昨日は相手に対する想像力の欠如こそがいじめの原因であって、悪意や善意は関係がないこと、そして何故かいじめは悪意によって起きるというコンセンサスからいじめというものの議論自体がおかしくなっているとこまで書いたと思います。

想像力の欠如、というものは、つまり「相手が喜んでいるのか嫌なのか」の判断を「その相手の態度、表情、言動」よりも「自分、自分たちの感情や雰囲気」を優先的な判断基準にしている、という事です。

例えばこんな感じでしょうか

A「ようB!ボカッ!」
B「痛い!やめて!」
A「またまたーそんなこと言ってまんざらでもないんでしょ?ボカッ!」
B「やめて!みんな助けて!」
皆「ちょー面白い!もっとやれよA!」
A「ほらほら、みんなもこう言ってることだしさーwボカッ」

こういうのを客観的に見たときに、おそらくAをはじめとした皆はBに対する悪意があると思っており、そして、自分たちも同じことをしているけれどべつに自分たちは皆がBに持っているような悪意はないのだから自分たちはいじめていない、という風に読むかもしれません。

大事なのは、この世界は悪意があろうとなかろうと起きることです。どちらかというとAとBのやりとりを見て喜んでいる皆、皆が喜んでくれるから余計にやりたくなるA、明確な悪意を感じ取れないから強く出られないBという悲劇的な構図が正体(というより悪意は関係ないということが言いたい)。

クラスだけではなくて、やにある犯罪についても、悪意を持ってやるものとそうでないもの(カッとなった、教育のつもりだった、むしろこれこそが正義だ)というものもあります。

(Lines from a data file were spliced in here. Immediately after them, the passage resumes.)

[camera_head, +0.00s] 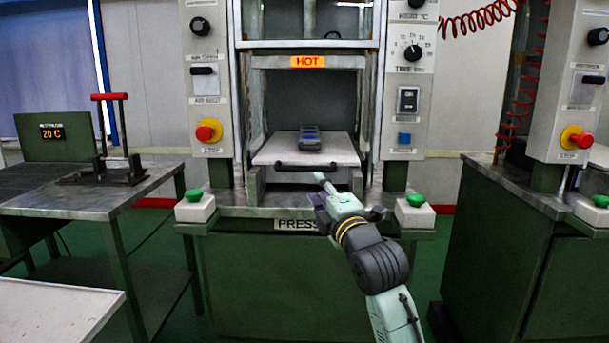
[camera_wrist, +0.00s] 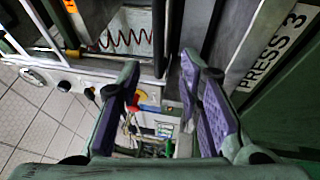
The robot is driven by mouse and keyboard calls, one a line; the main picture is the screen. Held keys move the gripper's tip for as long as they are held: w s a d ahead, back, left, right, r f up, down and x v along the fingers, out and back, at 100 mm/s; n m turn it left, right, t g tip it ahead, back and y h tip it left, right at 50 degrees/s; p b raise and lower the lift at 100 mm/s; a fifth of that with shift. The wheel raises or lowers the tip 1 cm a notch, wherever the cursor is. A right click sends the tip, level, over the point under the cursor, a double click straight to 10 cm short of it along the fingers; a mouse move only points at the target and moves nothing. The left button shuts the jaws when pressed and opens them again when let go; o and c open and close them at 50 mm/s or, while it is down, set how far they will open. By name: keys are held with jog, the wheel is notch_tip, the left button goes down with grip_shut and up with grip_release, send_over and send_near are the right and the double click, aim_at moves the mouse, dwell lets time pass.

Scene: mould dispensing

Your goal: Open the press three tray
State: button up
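The press tray (camera_head: 268,154) is a pale flat plate between the press columns, below the orange HOT sign (camera_head: 308,62). A dark horizontal handle (camera_head: 305,166) runs along its front edge. A grey-blue block (camera_head: 310,139) sits on the tray. My gripper (camera_head: 318,190) is just in front of and below the handle, slightly to its right, apparently apart from it. In the wrist view my gripper (camera_wrist: 160,72) is open, with nothing between its two purple-padded fingers. A PRESS 3 label (camera_wrist: 272,48) shows beside it; in the head view my arm partly covers the press label (camera_head: 296,225).
Two green buttons on white boxes flank the press front, left (camera_head: 195,205) and right (camera_head: 415,210). A metal side table (camera_head: 60,200) with a red-handled tool (camera_head: 110,140) stands left. Another press (camera_head: 540,190) stands right. Open floor lies between.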

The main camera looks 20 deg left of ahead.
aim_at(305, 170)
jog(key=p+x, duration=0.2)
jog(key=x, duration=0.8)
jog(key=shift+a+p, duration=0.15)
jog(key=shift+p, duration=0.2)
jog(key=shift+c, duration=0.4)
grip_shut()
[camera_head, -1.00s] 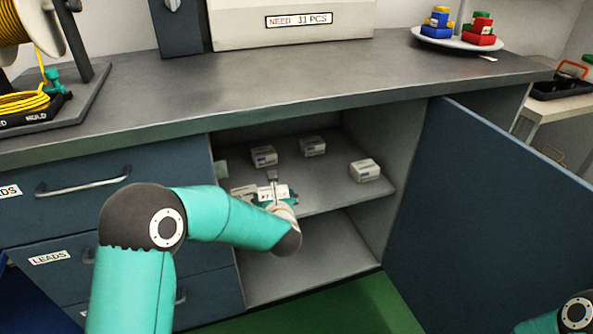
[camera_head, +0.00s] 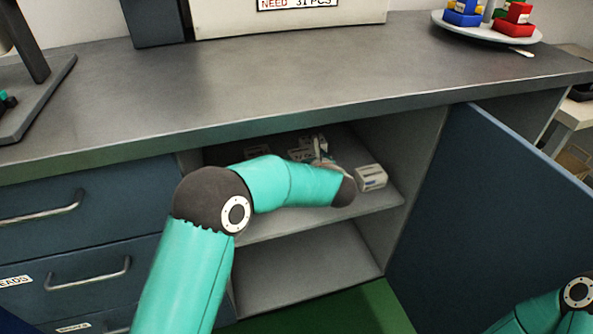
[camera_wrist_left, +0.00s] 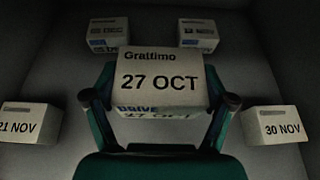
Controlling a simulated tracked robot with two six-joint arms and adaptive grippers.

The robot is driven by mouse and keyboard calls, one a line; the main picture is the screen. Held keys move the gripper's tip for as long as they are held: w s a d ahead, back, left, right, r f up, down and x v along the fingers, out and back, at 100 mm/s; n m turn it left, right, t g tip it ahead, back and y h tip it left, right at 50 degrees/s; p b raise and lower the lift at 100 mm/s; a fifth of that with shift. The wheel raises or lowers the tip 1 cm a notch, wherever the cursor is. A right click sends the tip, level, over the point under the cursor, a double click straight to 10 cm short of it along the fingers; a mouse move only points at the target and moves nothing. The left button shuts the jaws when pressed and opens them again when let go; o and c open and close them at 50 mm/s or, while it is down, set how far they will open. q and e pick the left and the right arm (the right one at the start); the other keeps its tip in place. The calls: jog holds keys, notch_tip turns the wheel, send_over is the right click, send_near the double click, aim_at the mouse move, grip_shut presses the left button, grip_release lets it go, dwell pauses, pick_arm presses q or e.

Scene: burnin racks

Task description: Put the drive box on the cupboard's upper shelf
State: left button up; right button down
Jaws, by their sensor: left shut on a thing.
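The drive box (camera_wrist_left: 160,80), a pale carton marked 27 OCT, is between the two fingers of my left gripper (camera_wrist_left: 160,100) in the left wrist view. The gripper is shut on it. In the head view my left gripper (camera_head: 322,158) is inside the open cupboard, at the upper shelf (camera_head: 262,228). My own arm covers much of the shelf there, and I cannot tell whether the box touches the shelf. My right gripper is out of view; only part of that arm shows at the lower right.
Similar boxes stand around the held one: 21 NOV (camera_wrist_left: 28,122) at left, 30 NOV (camera_wrist_left: 272,125) at right, and two behind (camera_wrist_left: 108,35) (camera_wrist_left: 198,33). The cupboard door (camera_head: 490,220) stands open at right. The lower shelf (camera_head: 300,275) is bare where visible.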

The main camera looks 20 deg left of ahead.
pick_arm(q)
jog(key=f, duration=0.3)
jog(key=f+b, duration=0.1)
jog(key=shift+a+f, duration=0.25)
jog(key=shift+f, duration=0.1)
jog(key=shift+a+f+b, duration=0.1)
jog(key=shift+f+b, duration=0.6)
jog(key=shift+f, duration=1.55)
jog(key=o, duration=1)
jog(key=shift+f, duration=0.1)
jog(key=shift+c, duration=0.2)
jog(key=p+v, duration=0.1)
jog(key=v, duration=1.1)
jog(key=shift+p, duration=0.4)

ですが学校という世界はどこまでも性善説に基づいているため、悪意のないいじめ、というものを受け入れたくありません。先生もいじめの訴えに対して「まぁまぁ、みんなお前のことが好きなんだろ、考えすぎるなよ」という対応をすることがあります。

そんなわけで、いじめに対して真正面から公正な視点で立ち向かわなければ永遠にいじめと認識されないいじめがはびこり続けることでしょう。